Webbster had a long day of training ahead of him Wednesday. A 4 a.m. call to investigate an actual apartment fire made it even longer, but the yellow Labrador was up to the task.
“It won’t be a problem whatsoever,” said his handler, Shane Weltikol, Mandan Fire Department captain and fire investigator.
Four-year-old Webbster is trained to detect chemicals that might have been used to start a fire. He and Weltikol are one of 19 teams from eight states and Canada going through training and recertification in Bismarck and Mandan this week, part of the State Farm Arson Dog program. A different site is chosen each year.
The State Farm insurance company provides funding for the acquisition and training of the canines and handlers. Departments submit applications to participate, and about a dozen teams per year complete the training. This year, that number went up to 16. The cost is about $25,000 per dog.
An arson dog is the best tool a community can have, as they approach each investigation the same way, Program Coordinator Heather Paul said.
“The dog wants to find where there may be evidence and be fed,” she said.
Once a dog and handler have completed training, the dog lives with the handler until retirement. Weltikol has worked with Webbster since 2017. They are the only certified team in North Dakota. The early start on Wednesday to work at the apartment fire scene won’t hinder Webbster, as training and work are the same thing to him, Weltikol said.
“When I put on my food pouch on and he does his thing, he knows exactly what to do and how to do it regardless of the situation that we’re in,” Weltikol said.
The annual certification is regulated by the Maine Criminal Justice Academy. It’s important because anything a dog does at a crime scene has to be allowed as evidence.
“It keeps him court-admissible,” Weltikol said. “It gives us a standard.”
The dogs, all Labradors or Labrador mixes, on Wednesday morning were going through exercises at the Bismarck Fire Department’s training tower on Miriam Avenue. Each was taking a trip through the tower’s main floor, where chemicals had been deposited at several locations. Jason Maki of Cloquet, Minn., and Wish, a 7½-year-old female, completed the course in a few minutes.

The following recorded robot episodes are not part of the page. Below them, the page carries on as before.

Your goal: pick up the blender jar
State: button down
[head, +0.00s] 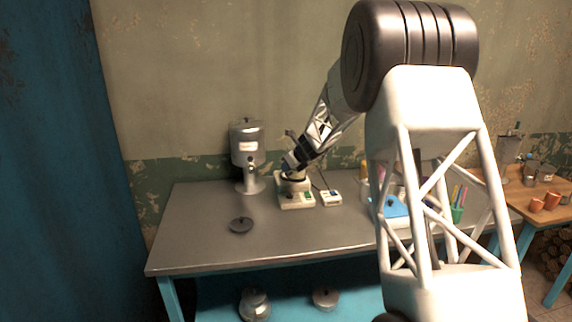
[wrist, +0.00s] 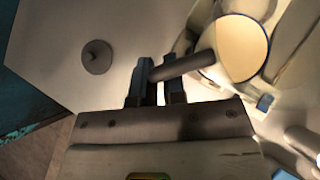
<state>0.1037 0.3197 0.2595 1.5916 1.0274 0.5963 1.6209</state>
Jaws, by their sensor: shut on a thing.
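The blender jar (wrist: 240,50) shows in the wrist view as a round, pale open mouth with a dark bar-like handle (wrist: 186,66) reaching left. My gripper (wrist: 158,82) has its two fingers at the handle's end and is shut on it. In the head view my gripper (head: 293,160) is just above the pale blender base (head: 297,197) on the metal table. The jar is small there and mostly hidden by my gripper, so I cannot tell whether it touches the base.
A tall silver canister (head: 247,145) stands left of the base. A small white device (head: 331,198) is right of the base. Metal pots (head: 255,304) sit on the lower shelf.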

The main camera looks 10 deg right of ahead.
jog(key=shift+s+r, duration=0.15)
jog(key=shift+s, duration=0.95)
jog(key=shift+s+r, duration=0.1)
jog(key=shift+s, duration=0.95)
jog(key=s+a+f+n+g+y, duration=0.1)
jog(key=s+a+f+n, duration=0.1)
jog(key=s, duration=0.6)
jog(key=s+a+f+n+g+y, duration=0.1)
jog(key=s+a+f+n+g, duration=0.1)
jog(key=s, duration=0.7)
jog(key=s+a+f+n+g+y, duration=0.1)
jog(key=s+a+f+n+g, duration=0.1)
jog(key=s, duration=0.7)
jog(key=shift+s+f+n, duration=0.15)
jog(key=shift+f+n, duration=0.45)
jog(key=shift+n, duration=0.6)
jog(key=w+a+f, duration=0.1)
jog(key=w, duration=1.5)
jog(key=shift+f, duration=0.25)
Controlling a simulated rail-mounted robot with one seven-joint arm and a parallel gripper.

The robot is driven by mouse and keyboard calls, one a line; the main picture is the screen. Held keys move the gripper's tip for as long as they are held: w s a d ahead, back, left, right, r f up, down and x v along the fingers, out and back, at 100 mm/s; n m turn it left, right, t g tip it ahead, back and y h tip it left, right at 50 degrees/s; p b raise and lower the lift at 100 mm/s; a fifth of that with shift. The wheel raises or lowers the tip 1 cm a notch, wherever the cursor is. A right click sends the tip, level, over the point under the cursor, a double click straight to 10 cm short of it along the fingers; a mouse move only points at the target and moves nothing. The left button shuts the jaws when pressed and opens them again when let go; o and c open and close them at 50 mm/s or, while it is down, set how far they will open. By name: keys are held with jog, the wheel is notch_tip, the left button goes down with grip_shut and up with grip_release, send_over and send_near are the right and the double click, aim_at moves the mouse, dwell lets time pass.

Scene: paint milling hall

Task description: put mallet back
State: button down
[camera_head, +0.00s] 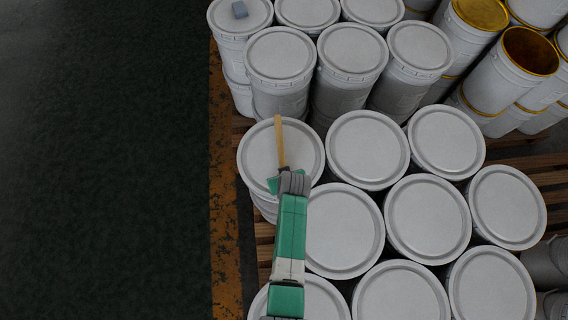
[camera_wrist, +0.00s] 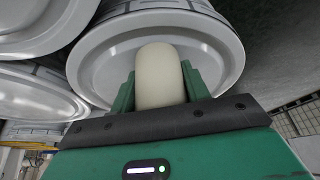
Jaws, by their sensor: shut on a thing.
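The mallet shows in the head view as a light wooden handle (camera_head: 279,142) reaching up the picture from my gripper (camera_head: 287,181). In the wrist view a pale, rounded part of the mallet (camera_wrist: 160,75) stands between the two green fingers of my gripper (camera_wrist: 160,92), which are shut on it. The rest of the mallet is hidden by the gripper or out of view. The mallet lies over the grey lid of a pail (camera_head: 257,150) at the left end of its row. I cannot tell whether it touches the lid.
White lidded pails (camera_head: 366,150) crowd the middle and right on wooden pallets (camera_head: 540,170). Open yellow-rimmed pails (camera_head: 530,50) stand top right. The dark floor (camera_head: 100,160) at left is clear beyond a worn orange strip (camera_head: 222,200).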

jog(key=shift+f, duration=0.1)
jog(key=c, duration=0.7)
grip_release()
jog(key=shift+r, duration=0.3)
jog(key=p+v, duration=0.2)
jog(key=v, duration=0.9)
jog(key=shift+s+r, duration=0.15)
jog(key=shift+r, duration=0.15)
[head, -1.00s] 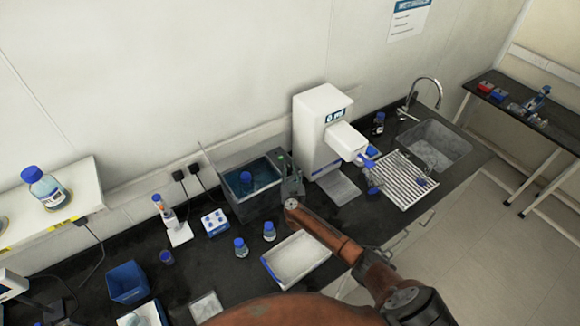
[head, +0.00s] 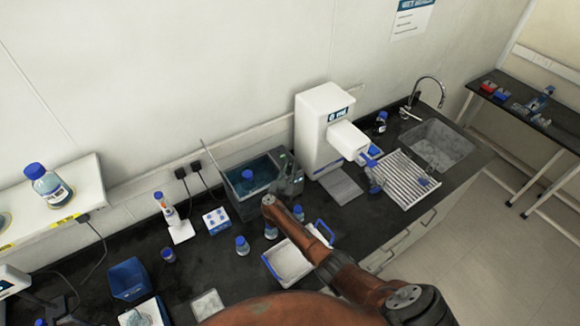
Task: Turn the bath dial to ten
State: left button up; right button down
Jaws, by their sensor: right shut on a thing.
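The water bath (head: 232,201) is a dark open tank of blue water near the back of the black bench, with a blue-capped bottle (head: 247,176) in it. Its grey control box (head: 291,174) is at the right end, with a small green display on top. My right arm reaches in from the lower right. My right gripper (head: 287,189) is small and dark against the front of the control box, shut on the bath dial. The dial and its numbers are too small and covered to read. My left gripper is not in view.
A white dispenser (head: 320,130) stands right of the bath. A white tray with a blue handle (head: 325,232) lies under my right arm. Blue-capped bottles stand close by, one at the left (head: 242,246). A drying rack (head: 405,178) and sink (head: 440,143) are at the right.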

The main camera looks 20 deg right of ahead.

“She did fine,” Maki said. Wish made an initial sweep of the hallway and rooms and then she went to work, Maki said.
Paul Gallagher, dog trainer for the program since its inception in 1993, said the testing was going well. Only a few minor problems had been sniffed out.
“I’ll have them fixed by the end of the day,” he said.
Labradors are preferred in the program for their sense of smell and hunting ability, said Dan Roberts of Council Bluffs, Iowa. Their temperament is a plus. Roberts and Gibson, 5, make frequent visits to schools for fire safety and prevention presentations. Gibson is a great public relations tool, he said, as the kids get time to pet him. Gibson lives with Roberts and his family, which includes children ages 11 years and 17 months.
“The baby loves him,” he said.
The program has funded about 400 teams in 45 states; Washington, D.C.; and three Canadian provinces since its inception.
The certification continues through Thursday. In addition to Weltikol and Webbster, teams came from California, Texas, Pennsylvania, Colorado, Nebraska, Minnesota, Iowa and Canada.